ABSTRACT
This study investigates the effects of exports and overseas investments on the wage elasticity of labour demand for both foreign multinational corporations (MNCs) and Korean MNCs using a 2006–2015 firm-level unbalanced panel dataset from South Korea. I employ the system generalized method of moments to estimate a dynamic labour demand function to solve the problem of reverse causality due to potential endogeneity. The results suggest that exports play a critical role in increasing wage elasticity among foreign MNCs, whereas overseas investments render labour demand more elastic among both foreign MNCs and Korean MNCs.
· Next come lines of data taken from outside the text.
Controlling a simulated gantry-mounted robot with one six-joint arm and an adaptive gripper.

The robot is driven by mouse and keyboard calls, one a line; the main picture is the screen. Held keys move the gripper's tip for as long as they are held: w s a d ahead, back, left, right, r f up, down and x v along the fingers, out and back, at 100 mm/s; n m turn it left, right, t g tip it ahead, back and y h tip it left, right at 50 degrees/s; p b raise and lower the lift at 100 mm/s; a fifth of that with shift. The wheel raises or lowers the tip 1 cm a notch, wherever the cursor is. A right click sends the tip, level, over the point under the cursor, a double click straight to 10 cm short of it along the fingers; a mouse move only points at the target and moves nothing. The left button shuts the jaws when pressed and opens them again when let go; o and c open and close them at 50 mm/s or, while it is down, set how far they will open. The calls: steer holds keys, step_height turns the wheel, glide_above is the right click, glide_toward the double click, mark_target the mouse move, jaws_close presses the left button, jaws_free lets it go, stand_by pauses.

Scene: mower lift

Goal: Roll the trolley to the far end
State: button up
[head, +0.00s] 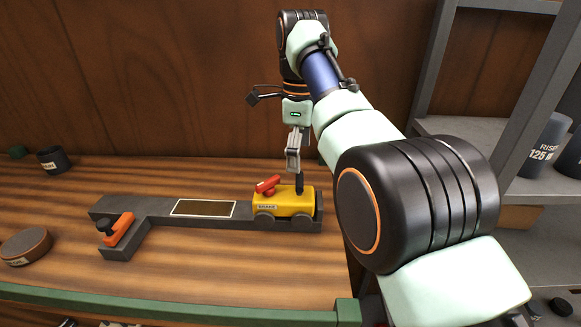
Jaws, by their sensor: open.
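The yellow trolley (290,203) stands on the right end of a dark grey track (165,212). It has dark wheels, a red lever (267,185) on top, a label on its front side and a dark upright post (299,183) near its right. My gripper (294,166) points down just above the trolley, close to the post. It is open; the picture does not show whether a finger touches the post. A white-framed brown patch (203,208) lies mid-track, left of the trolley. An orange clamp-like part with a dark knob (116,229) sits on the track's left branch.
A round brown-topped disc (25,246) and a dark cup (53,160) stand at the left of the wooden bench. A green rail (170,305) runs along the front edge. Grey shelving (470,128) with cylinders stands right. The track left of the trolley is clear.

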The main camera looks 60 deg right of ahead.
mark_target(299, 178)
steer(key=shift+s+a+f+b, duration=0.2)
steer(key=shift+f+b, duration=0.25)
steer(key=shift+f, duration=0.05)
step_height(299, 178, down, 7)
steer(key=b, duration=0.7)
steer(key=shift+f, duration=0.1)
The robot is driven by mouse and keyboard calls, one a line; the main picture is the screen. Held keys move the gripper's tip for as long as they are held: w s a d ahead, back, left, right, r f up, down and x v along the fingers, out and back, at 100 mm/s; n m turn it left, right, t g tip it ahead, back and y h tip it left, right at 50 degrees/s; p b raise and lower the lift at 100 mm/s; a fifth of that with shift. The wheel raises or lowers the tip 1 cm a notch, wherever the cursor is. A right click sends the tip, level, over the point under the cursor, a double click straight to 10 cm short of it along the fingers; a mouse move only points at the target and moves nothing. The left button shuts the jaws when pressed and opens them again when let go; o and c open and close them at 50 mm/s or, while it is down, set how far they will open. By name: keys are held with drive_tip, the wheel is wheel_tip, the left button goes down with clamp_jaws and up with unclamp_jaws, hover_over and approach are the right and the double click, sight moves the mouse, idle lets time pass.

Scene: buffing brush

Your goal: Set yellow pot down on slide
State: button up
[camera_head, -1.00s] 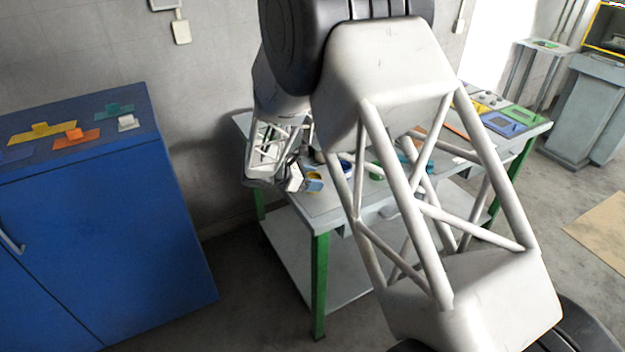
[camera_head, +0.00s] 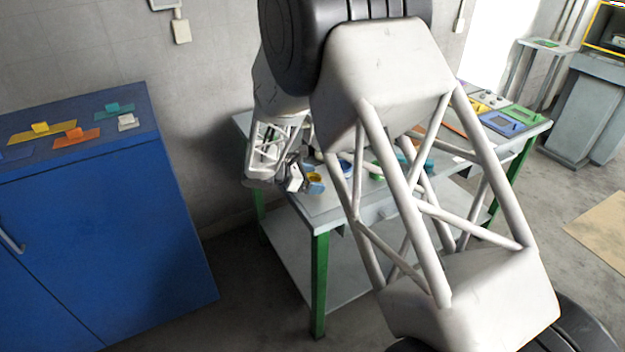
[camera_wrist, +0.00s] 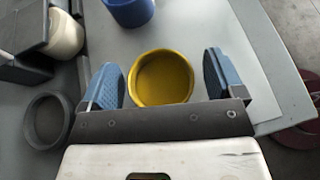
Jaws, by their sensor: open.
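The yellow pot (camera_wrist: 163,78) stands between the two blue fingers of my gripper (camera_wrist: 163,80) in the wrist view, seen from above and empty. A narrow gap shows on each side of it, so my gripper is open around it. A pale flat sheet (camera_wrist: 262,90) lies to the right of the pot in the wrist view. I cannot tell which surface is the slide.
A blue pot (camera_wrist: 128,10) stands behind the yellow pot; a dark ring (camera_wrist: 46,122) and a white round thing (camera_wrist: 64,35) are at left. My arm hides much of the table (camera_head: 330,208). A blue cabinet (camera_head: 100,235) with coloured handled plates stands at left.

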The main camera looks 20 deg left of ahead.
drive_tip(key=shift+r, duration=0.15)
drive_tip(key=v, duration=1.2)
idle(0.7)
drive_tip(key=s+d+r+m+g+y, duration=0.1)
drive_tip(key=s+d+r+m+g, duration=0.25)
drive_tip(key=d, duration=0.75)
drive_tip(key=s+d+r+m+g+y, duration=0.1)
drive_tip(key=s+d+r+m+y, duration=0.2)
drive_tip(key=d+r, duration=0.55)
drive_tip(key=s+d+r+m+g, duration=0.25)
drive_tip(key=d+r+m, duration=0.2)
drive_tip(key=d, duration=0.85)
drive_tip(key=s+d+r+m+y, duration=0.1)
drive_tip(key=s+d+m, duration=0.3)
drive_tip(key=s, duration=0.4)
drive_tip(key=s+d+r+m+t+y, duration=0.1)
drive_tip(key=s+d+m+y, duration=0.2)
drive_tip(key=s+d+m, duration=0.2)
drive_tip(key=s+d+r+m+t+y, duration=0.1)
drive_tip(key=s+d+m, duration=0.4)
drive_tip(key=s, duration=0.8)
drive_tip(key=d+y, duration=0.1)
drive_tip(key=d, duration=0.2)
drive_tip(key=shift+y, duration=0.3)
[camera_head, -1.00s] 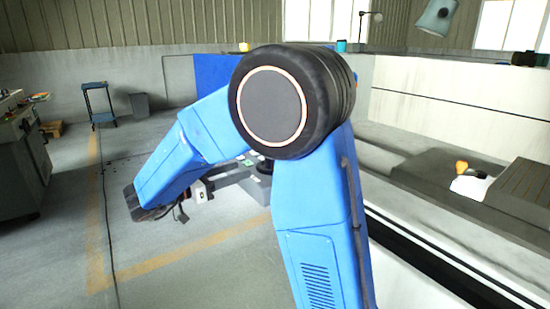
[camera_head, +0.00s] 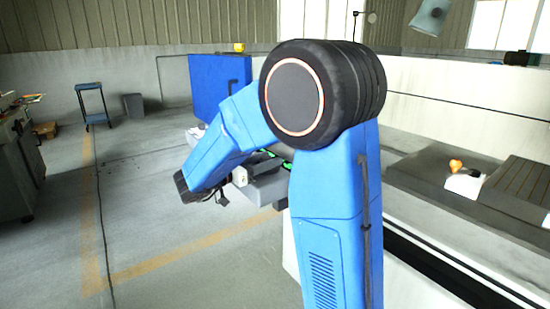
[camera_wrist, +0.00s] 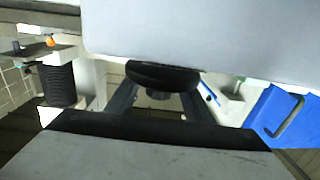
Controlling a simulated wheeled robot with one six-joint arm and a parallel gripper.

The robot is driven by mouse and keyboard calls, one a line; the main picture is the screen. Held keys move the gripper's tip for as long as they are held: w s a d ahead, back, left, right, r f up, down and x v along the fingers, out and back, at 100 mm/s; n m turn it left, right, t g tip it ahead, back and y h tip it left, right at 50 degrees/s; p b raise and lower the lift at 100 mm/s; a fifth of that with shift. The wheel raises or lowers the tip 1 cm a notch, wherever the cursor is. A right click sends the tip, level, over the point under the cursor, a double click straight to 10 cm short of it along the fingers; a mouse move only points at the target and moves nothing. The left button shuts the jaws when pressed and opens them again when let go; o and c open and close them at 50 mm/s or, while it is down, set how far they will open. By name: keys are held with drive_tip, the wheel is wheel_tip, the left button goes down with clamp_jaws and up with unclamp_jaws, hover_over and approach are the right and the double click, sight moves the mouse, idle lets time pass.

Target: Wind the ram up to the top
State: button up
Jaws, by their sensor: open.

Particularly, these effects of globalization on increasing wage elasticity became strengthened among foreign MNCs during the post-financial crisis period. Moreover, the intra-firm and inter-firm exports of foreign MNCs from OECD nations, which reflect the vertical integration of foreign MNCs with their affiliated firms, increase the wage elasticity of labour demand. Since overseas investments induce higher wage elasticity of labour demand, overseas investment substitutes for local production activity. These empirical results imply that the rapid pace of globalization exacerbates the instability of the local labour market, and the aggravation of employment vulnerability during the post-crisis period is driven by foreign MNC activity.
Acknowledgments
The author is grateful to participants at the 93rd Annual conference of the Western Economic Association International, the 2018 joint seminar of Bank of Korea and Korean Economic Association, and the 5th International Conference on Applied Theory, Macro and Empirical Finance for their comments and suggestions.
Disclosure statement
No potential conflict of interest was reported by the authors.
Notes
1 Lichter, Peichl, and Siegloch (Citation2017) pointed out that endogeneity would induce an upward bias of the interaction term between wages and the export share, resulting in more negative estimates of the interaction term. Therefore, as suggested in Lichter, Peichl, and Siegloch (Citation2017), the estimates of the fixed effects model might serve as a lower bound.
2 I appreciate the comment by an anonymous referee.
3 The lags of these endogenous variables are used for the instruments for system GMM.
4 I appreciate this practical suggestion by David Roodman.
5 As discussed earlier, Korean MNCs include those with affiliated firms located both domestically and abroad due to the data limitation. Korean MNCs with affiliated firms located abroad may be more heavily engaged in globalized production. Thus, the results for Korean MNCs may provide a conservative estimate since the sample cannot exclude the firms that have affiliated firms located within the domestic market.